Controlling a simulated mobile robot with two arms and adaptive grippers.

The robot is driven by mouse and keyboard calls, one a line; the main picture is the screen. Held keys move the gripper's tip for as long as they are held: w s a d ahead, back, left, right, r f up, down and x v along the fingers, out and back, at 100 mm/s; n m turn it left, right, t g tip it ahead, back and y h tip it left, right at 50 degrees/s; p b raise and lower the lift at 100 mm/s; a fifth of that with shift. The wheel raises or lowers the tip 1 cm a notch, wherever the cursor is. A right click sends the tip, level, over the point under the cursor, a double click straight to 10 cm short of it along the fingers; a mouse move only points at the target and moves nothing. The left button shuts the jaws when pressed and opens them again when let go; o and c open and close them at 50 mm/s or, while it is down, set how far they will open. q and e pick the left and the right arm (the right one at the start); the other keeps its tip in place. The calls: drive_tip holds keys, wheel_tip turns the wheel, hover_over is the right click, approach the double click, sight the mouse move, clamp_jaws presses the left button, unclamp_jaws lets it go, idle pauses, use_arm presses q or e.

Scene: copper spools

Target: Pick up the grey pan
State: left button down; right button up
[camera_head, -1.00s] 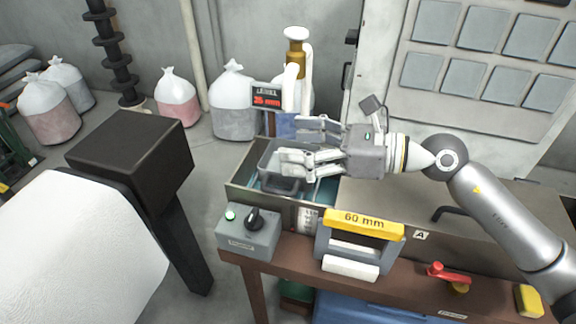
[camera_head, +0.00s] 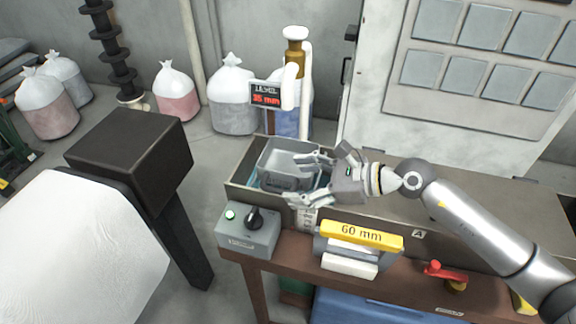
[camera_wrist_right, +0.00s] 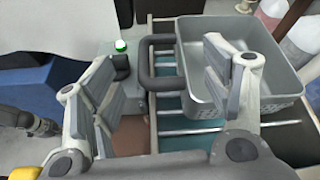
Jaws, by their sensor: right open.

◇ ◇ ◇

Work instructions
From the line that contains "Target: Pick up the grey pan" to the end of the material above, output every line exactly, both ends included, but leave out any pictures.

Task answer
Target: Pick up the grey pan
State: left button down; right button up
[camera_head, -1.00s] 
[camera_head, +0.00s] 
[camera_wrist_right, +0.00s] 
Jaws, by their sensor: right open.

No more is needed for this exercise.